What is expected - Below is some material; set it all down exactly, apart from the pictures.
##### Data to use
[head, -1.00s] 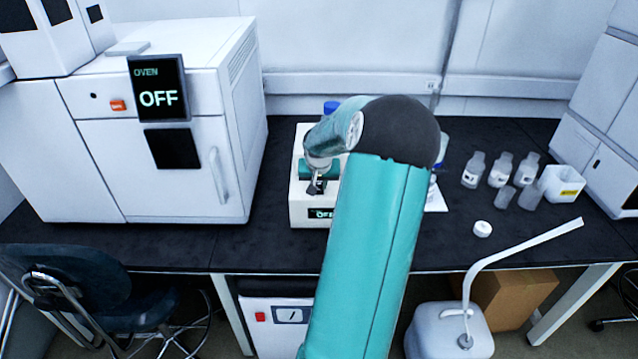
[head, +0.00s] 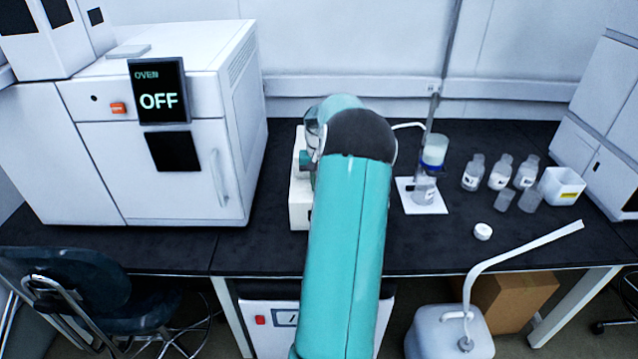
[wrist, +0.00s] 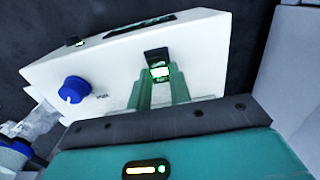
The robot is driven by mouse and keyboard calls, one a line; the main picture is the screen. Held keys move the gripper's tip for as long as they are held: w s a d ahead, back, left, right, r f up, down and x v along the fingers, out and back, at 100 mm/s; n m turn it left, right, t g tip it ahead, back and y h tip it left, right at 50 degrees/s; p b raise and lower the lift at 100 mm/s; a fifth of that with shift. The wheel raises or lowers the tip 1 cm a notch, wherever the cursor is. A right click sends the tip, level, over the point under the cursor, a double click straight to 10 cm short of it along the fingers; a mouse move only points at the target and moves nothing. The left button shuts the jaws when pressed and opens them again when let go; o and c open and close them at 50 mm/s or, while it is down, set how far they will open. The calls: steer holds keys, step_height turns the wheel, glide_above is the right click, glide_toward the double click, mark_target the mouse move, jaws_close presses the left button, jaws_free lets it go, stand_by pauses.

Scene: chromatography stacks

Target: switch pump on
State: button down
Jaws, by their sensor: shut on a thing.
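The pump is a white box (head: 299,205) on the dark bench, mostly hidden behind my arm in the head view. In the wrist view its white casing (wrist: 205,40) fills the upper part, with a blue knob (wrist: 74,90) and a small black switch (wrist: 157,55). A bright white patch edged in green shows at the switch. My gripper (wrist: 160,80) has its teal fingers at the switch, shut on it. The fingers hide part of the switch, so I cannot tell its position. The pump's dark display (wrist: 140,23) is too oblique to read.
A white oven (head: 165,130) reading OFF stands left of the pump. A filter flask (head: 433,160) stands just right of my arm, several bottles (head: 500,171) farther right. A white cap (head: 482,230) lies near the bench front. A chair (head: 85,280) is at lower left.

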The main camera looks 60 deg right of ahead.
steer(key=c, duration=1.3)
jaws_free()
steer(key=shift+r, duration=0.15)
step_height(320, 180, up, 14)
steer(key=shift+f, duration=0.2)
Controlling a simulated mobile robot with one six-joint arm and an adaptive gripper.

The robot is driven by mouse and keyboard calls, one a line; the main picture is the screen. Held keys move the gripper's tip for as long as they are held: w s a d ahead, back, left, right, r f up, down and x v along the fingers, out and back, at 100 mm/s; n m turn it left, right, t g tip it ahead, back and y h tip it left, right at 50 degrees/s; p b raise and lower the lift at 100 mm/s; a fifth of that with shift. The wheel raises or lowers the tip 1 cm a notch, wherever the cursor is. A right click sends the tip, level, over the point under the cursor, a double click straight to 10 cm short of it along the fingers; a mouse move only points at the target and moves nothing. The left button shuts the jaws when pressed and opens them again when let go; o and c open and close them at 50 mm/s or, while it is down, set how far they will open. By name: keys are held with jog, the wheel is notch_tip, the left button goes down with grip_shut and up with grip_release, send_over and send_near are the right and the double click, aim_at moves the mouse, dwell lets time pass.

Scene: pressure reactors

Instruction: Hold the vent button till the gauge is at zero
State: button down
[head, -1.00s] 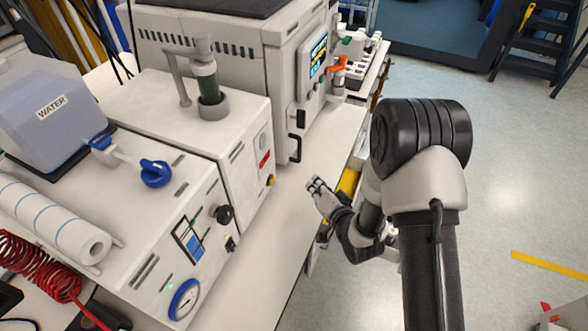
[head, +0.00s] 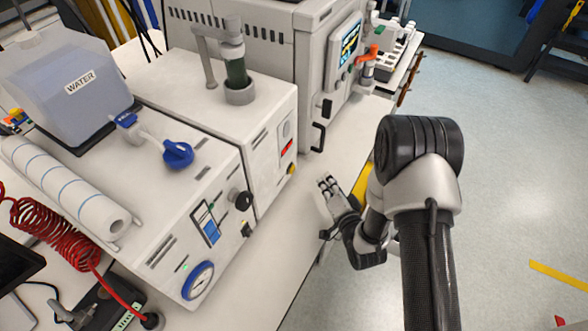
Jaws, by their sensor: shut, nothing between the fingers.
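A round gauge with a blue rim (head: 198,280) is low on the front of the white bench unit (head: 165,262) at the left. Its needle and reading are too small to tell. The same front has a small display (head: 208,226), a black knob (head: 241,199) and a small black-and-yellow control (head: 246,230). A yellow button (head: 291,168) is on the front of the neighbouring white unit (head: 272,165). I cannot tell which control is the vent button. My gripper (head: 327,184) is shut and empty, over the bench, right of the yellow button and apart from the fronts.
A red coiled hose (head: 45,245) lies at lower left. A larger machine with a screen (head: 349,43) stands behind. The bench strip (head: 270,262) before the fronts is clear.

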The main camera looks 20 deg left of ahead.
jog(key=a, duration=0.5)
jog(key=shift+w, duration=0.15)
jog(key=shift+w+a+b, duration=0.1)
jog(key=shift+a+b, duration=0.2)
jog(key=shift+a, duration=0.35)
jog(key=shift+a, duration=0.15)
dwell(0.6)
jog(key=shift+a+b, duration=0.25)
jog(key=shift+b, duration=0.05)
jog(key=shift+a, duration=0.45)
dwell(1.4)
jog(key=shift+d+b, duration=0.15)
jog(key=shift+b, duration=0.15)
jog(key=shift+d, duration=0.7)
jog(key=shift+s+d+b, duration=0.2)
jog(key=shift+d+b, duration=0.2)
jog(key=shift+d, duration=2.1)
##########
Task answer -
[head, -1.00s] 
[head, +0.00s] 
[wrist, +0.00s] 
The robot is driven by mouse and keyboard calls, one a line; the main picture is the screen. Held keys move the gripper's tip for as long as they are held: w s a d ahead, back, left, right, r f up, down and x v along the fingers, out and back, at 100 mm/s; n m turn it left, right, t g tip it ahead, back and y h tip it left, right at 50 degrees/s; p b raise and lower the lift at 100 mm/s; a fifth of that with shift. The wheel raises or lowers the tip 1 cm a notch, wherever the cursor is. A right click sends the tip, level, over the point under the cursor, a double click straight to 10 cm short of it along the fingers; a mouse move only points at the target and moves nothing. The left button shuts the jaws when pressed and opens them again when let go; o and c open and close them at 50 mm/s or, while it is down, set how far they will open. The calls: steer holds keys, step_height turns the wheel, glide_above is the right click, glide_toward the double click, mark_target the mouse move, jaws_close presses the left button, jaws_free lets it go, stand_by pauses.

Scene: chromatography stacks

Target: switch pump on
State: button down
Jaws, by their sensor: shut on a thing.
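The pump is a white box (head: 299,205) on the dark bench, mostly hidden behind my arm in the head view. In the wrist view its white casing (wrist: 205,40) fills the upper part, with a blue knob (wrist: 74,90) and a small black switch (wrist: 157,55). A bright white patch edged in green shows at the switch. My gripper (wrist: 160,80) has its teal fingers at the switch, shut on it. The fingers hide part of the switch, so I cannot tell its position. The pump's dark display (wrist: 140,23) is too oblique to read.
A white oven (head: 165,130) reading OFF stands left of the pump. A filter flask (head: 433,160) stands just right of my arm, several bottles (head: 500,171) farther right. A white cap (head: 482,230) lies near the bench front. A chair (head: 85,280) is at lower left.

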The main camera looks 60 deg right of ahead.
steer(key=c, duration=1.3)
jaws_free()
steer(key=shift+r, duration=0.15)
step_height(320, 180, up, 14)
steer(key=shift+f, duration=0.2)
Controlling a simulated mobile robot with one six-joint arm and an adaptive gripper.

The robot is driven by mouse and keyboard calls, one a line; the main picture is the screen. Held keys move the gripper's tip for as long as they are held: w s a d ahead, back, left, right, r f up, down and x v along the fingers, out and back, at 100 mm/s; n m turn it left, right, t g tip it ahead, back and y h tip it left, right at 50 degrees/s; p b raise and lower the lift at 100 mm/s; a fifth of that with shift. The wheel raises or lowers the tip 1 cm a notch, wherever the cursor is. A right click sends the tip, level, over the point under the cursor, a double click straight to 10 cm short of it along the fingers; a mouse move only points at the target and moves nothing. The left button shuts the jaws when pressed and opens them again when let go; o and c open and close them at 50 mm/s or, while it is down, set how far they will open. By name: keys are held with jog, the wheel is notch_tip, the left button goes down with grip_shut and up with grip_release, send_over and send_near are the right and the double click, aim_at moves the mouse, dwell lets time pass.

Scene: pressure reactors

Instruction: Hold the vent button till the gauge is at zero
State: button down
[head, -1.00s] 
[head, +0.00s] 
Jaws, by their sensor: shut, nothing between the fingers.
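A round gauge with a blue rim (head: 198,280) is low on the front of the white bench unit (head: 165,262) at the left. Its needle and reading are too small to tell. The same front has a small display (head: 208,226), a black knob (head: 241,199) and a small black-and-yellow control (head: 246,230). A yellow button (head: 291,168) is on the front of the neighbouring white unit (head: 272,165). I cannot tell which control is the vent button. My gripper (head: 327,184) is shut and empty, over the bench, right of the yellow button and apart from the fronts.
A red coiled hose (head: 45,245) lies at lower left. A larger machine with a screen (head: 349,43) stands behind. The bench strip (head: 270,262) before the fronts is clear.

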The main camera looks 20 deg left of ahead.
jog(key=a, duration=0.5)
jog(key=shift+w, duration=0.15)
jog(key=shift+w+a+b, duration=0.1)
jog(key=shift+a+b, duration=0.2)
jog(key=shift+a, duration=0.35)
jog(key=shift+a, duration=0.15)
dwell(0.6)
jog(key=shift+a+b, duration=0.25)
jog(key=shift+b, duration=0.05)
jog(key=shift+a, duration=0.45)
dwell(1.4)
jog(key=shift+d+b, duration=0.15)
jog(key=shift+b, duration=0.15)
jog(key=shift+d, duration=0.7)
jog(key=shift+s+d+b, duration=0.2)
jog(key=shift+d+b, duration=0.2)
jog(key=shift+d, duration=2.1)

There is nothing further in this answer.